Em quase meio século, já percorreu o País de norte a sul e está prestes a estrear-se nos Açores, com uma visita à ilha de Santa Maria, agendada para dia 22 de dezembro. Lisboa, Porto, Santo Tirso, Braga, são apenas algumas das muitas cidades por onde passou. Porém, entre as que ainda lhe faltam visitar, há uma que considera mais significativa.

“Como se costuma dizer ‘em casa de ferreiro, espeto de pau’. Nasci em Lourenço Marques, mas vivo em Ílhavo desde os dois anos e nunca fui convidado para fazer de Pai Natal. E só fiz em Aveiro, a sete quilómetros de Ílhavo, uma vez”, lastima. Apesar deste lamento, não se queixa de falta de trabalho. Afinal, faltam cerca de mil Pais Natais em Portugal, como foi anunciado no final de novembro.

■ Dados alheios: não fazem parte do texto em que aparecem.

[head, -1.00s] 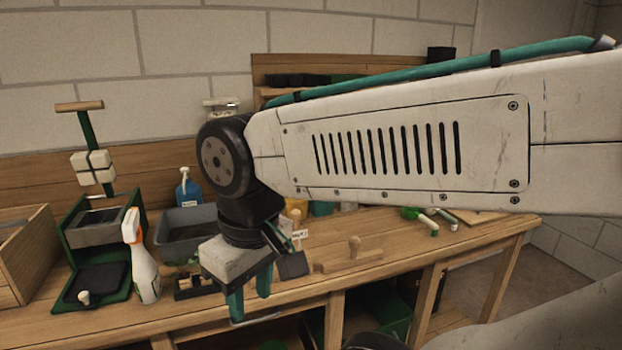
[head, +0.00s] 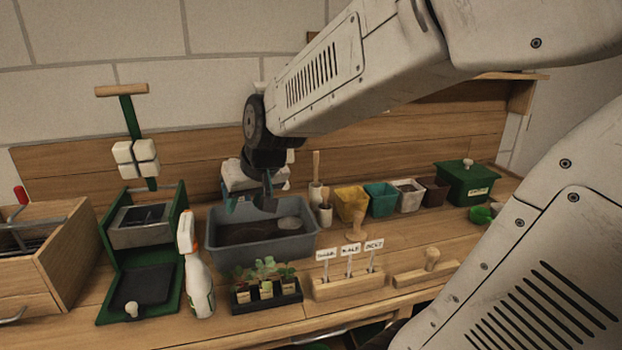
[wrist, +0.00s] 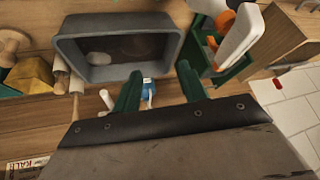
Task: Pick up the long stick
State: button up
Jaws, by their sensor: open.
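Two pale wooden sticks stand upright beside the grey tray's right end in the head view; the farther, taller one (head: 316,166) looks like the long stick. The shorter one (head: 325,196) stands in front of it. Both also show at the left of the wrist view. My gripper (head: 250,206) is over the back of the grey tray (head: 293,240), to the left of the sticks and apart from them. In the wrist view its green fingers (wrist: 158,76) are spread, with nothing held between them. A blue-and-white object (wrist: 148,88) shows beyond them.
A white spray bottle (head: 198,280), a green press (head: 150,265) and a seedling tray (head: 266,297) stand left and in front. Yellow (head: 352,203) and teal (head: 381,199) pots stand right of the sticks. A label block (head: 348,286) is at the front. A wooden wall backs the bench.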

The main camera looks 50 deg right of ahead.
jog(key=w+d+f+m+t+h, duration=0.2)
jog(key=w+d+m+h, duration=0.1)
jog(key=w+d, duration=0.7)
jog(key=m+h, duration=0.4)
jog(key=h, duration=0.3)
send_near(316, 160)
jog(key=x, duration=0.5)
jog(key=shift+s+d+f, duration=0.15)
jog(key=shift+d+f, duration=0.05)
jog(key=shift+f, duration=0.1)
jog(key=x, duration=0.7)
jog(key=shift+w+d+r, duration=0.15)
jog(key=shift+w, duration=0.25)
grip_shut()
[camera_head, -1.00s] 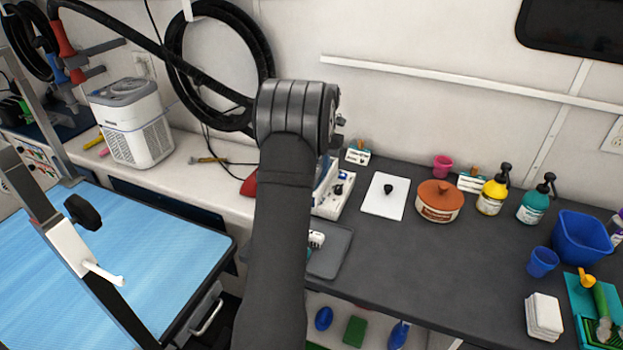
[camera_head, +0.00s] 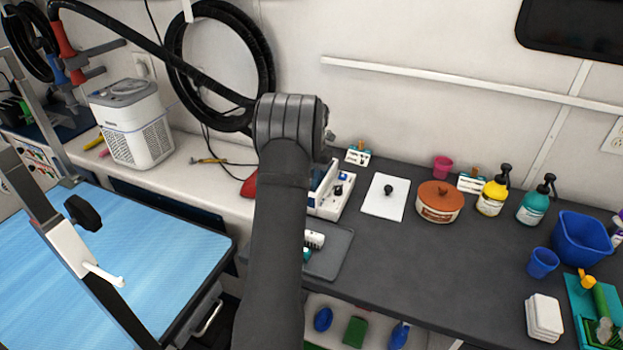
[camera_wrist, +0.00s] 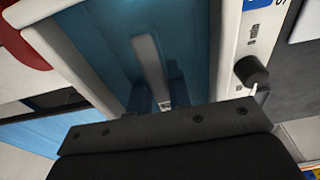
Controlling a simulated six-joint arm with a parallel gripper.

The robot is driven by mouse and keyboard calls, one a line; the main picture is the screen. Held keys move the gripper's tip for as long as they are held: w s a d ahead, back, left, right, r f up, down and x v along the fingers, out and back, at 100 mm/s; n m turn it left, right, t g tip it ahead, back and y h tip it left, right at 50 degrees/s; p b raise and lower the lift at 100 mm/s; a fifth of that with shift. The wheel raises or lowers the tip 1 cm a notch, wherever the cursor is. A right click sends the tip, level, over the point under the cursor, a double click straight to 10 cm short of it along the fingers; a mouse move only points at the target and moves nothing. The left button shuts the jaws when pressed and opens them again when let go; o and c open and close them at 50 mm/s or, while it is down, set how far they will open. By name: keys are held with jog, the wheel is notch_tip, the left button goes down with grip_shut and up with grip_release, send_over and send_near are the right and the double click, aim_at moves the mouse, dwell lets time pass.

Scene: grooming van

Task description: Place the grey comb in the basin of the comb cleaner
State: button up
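The comb cleaner (camera_head: 332,203) is a white box with a dark knob, partly hidden behind my arm in the head view. In the wrist view its white rim (camera_wrist: 228,60) surrounds the blue basin (camera_wrist: 100,45). The grey comb (camera_wrist: 150,62) shows as a long narrow strip over or in the basin, within its walls. My gripper (camera_wrist: 160,95) has its two fingers on either side of the comb's near end, apparently touching it. Whether the comb touches the basin floor cannot be told. The head view hides the fingers and comb.
A dark grey tray (camera_head: 332,262) with a white-and-teal item lies in front of the cleaner. A white sheet with a black knob-like object (camera_head: 388,189), a brown lidded pot (camera_head: 440,203) and pump bottles (camera_head: 493,196) stand to the right. The counter's middle right is clear.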

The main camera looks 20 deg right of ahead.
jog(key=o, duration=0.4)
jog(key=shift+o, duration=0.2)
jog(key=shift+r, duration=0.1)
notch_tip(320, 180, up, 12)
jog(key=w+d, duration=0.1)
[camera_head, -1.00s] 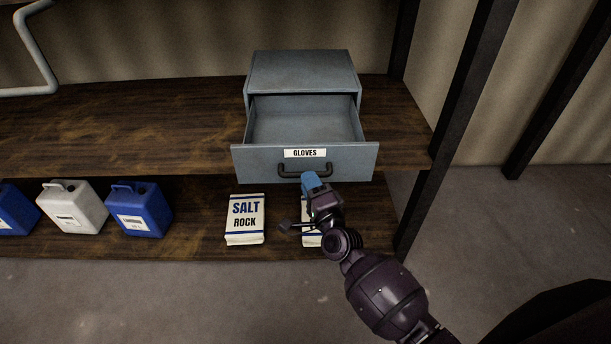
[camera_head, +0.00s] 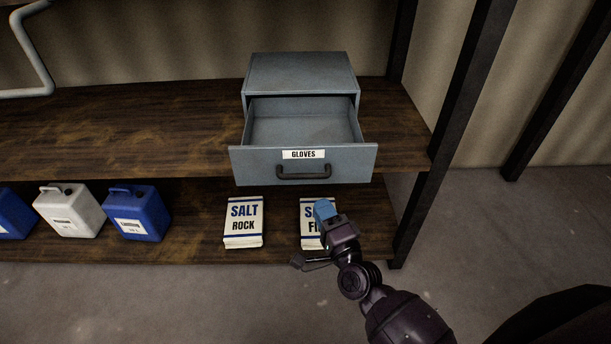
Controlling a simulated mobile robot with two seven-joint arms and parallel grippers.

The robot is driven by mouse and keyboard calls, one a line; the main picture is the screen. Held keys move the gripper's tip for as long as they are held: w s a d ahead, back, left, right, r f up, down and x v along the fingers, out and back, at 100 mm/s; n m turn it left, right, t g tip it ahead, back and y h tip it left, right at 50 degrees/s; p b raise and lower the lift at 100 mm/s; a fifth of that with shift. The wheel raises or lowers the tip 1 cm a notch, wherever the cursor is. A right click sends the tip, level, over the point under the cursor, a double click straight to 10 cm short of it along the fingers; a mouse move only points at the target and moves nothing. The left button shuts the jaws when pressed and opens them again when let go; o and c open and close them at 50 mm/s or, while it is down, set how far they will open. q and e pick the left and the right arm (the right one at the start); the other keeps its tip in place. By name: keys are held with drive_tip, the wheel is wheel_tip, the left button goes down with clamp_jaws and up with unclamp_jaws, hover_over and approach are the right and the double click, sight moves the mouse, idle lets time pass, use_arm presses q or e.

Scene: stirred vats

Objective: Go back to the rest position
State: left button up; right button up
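My right gripper (camera_head: 322,211) is in the lower right middle of the head view, at the end of my dark arm. Its blue tip shows in front of a salt bag, below the drawer handle (camera_head: 303,172) and apart from it. I cannot tell from this angle whether its fingers are open or shut. The grey drawer (camera_head: 250,165) labelled "GLOVES" stands open and looks empty. My left gripper is not in view.
The grey cabinet (camera_head: 300,72) stands on the upper wooden shelf (camera_head: 120,125). Below are a rock salt bag (camera_head: 243,222), a second salt bag (camera_head: 309,233) partly hidden by my gripper, a white canister (camera_head: 70,212) and blue canisters (camera_head: 138,214). A dark post (camera_head: 450,130) stands right.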

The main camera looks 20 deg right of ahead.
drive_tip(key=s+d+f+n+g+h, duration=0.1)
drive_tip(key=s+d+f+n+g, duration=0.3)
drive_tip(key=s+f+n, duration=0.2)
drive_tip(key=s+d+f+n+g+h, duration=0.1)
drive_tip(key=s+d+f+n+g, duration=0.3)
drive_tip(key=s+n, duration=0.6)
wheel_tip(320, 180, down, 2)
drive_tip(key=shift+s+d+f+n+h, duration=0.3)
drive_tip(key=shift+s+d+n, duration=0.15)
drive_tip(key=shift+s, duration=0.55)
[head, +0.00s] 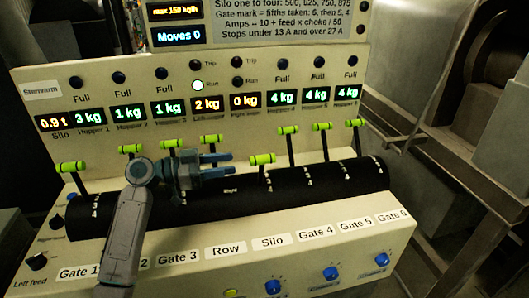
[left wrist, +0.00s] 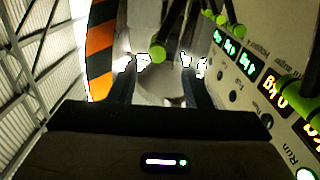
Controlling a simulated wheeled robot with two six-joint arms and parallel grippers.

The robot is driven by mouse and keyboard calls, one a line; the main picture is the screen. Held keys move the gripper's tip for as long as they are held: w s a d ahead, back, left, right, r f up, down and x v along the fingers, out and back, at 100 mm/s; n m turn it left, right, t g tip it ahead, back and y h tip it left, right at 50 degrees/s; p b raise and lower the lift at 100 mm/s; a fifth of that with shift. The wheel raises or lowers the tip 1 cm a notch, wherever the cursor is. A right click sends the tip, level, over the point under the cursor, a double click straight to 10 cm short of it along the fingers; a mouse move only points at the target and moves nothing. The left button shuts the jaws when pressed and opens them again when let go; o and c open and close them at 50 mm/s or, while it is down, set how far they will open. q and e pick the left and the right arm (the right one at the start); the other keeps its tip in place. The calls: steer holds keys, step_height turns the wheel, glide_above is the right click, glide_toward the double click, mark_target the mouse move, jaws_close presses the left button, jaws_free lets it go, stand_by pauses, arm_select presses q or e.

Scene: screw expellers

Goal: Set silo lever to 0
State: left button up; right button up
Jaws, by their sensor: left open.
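The silo lever (head: 263,159) is the fifth from the left, above the "Silo" label (head: 270,241). It has a green cross handle and leans lower and nearer than the levers on either side. Its scale number is not readable. My left gripper (head: 230,164) is open, left of this handle, with its fingers pointing right toward it and a small gap between. In the left wrist view a green handle end (left wrist: 157,52) on a black stem, seemingly the silo lever's, shows between and beyond the open fingers (left wrist: 160,80). My right gripper is not in view.
The row lever (head: 211,138) stands just behind my left gripper, and the gate 4 lever (head: 288,129) is close to the right of the silo lever. The black drum (head: 325,190) lies below. Lit displays (head: 244,101) line the panel; the moves display (head: 178,37) reads 0.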

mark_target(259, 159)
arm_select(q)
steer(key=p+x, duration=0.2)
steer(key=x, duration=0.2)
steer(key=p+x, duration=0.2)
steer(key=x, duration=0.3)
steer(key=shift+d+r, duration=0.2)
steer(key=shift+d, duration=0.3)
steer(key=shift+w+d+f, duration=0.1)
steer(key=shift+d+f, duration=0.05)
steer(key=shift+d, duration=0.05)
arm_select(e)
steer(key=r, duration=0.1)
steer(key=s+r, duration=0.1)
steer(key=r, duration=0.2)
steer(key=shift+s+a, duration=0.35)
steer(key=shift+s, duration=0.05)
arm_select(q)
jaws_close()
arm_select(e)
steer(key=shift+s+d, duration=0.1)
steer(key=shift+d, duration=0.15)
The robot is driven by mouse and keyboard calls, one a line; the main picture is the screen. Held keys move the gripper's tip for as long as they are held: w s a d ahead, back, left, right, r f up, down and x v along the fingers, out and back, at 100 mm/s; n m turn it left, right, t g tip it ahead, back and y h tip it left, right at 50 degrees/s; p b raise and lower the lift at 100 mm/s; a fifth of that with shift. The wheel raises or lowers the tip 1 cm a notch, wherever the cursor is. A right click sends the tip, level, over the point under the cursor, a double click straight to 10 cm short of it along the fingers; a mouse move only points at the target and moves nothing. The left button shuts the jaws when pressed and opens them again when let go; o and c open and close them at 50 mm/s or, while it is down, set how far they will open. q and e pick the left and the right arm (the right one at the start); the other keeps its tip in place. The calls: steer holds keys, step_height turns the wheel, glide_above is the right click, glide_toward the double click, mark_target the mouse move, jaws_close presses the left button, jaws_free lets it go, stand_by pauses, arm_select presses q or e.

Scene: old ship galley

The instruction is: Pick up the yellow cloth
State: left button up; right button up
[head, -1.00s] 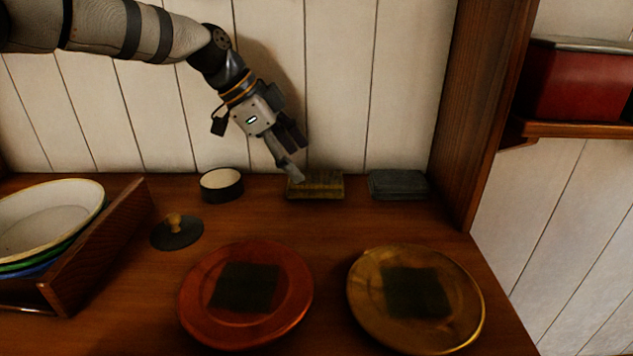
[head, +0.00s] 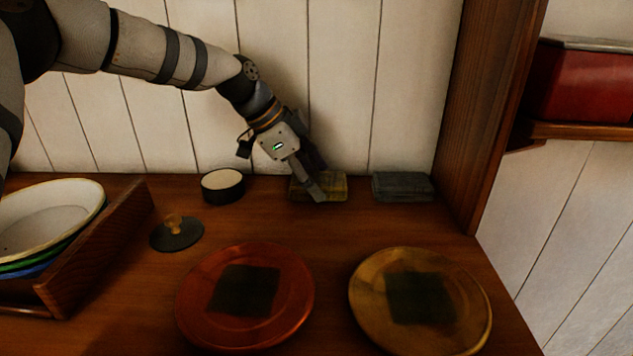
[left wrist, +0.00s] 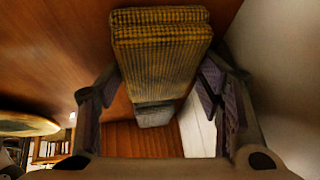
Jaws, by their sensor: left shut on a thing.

“Essa notícia é perigosa, porque abre caminho a muitos estereótipos e desgraças. Infelizmente, muita gente aproveita esta época para ganhar algum dinheiro, sobretudo em centros comerciais — que pagam mal e precisam das pessoas muito tempo — a os miúdos cruzam-se com imagens medonhas”, comenta.

A boa disposição é uma das suas imagens de marca.

Como aquelas situações em que se vê um Pai Natal à porta do centro comercial, com a barba ao lado, a fumar, ou com ar maldisposto. “Isso não é um bom exemplo para os mais pequenos. O Pai Natal é uma figura que marca, portanto, não se pode ser por ser, tem de ser por vocação”, considera. “Atenção: não é que aquelas pessoas sejam medonhas, mas deixam uma imagem negativa. Não há assim tantas pessoas a fazer de Pai Natal nesta época que também o façam durante o ano inteiro”, enfatiza.

Carlos Rocha destaca Severino Moreira, conhecido como o “Pai Natal do Colombo”, como uma das exceções, ou seja, alguém que veste o fato vermelho como missão. “É uma pessoa por quem tenho muita admiração. É muito bem disposto, muito alegre e tem uma imagem muito próxima da que nós conhecemos do Pai Natal”, — e que, tal como Santa Jackas, também tem uma longa barba natural.

E, afinal, quantos puxões na barba já recebeu? “Raramente um miúdo me puxa a barba”, nota. “Mais depressa um adulto, armado em parvo, desculpe a expressão, faz isso. É mais fácil um miúdo carregar-me na barriga para ver se é verdadeira — infelizmente é, tenho de começar a fazer dieta.”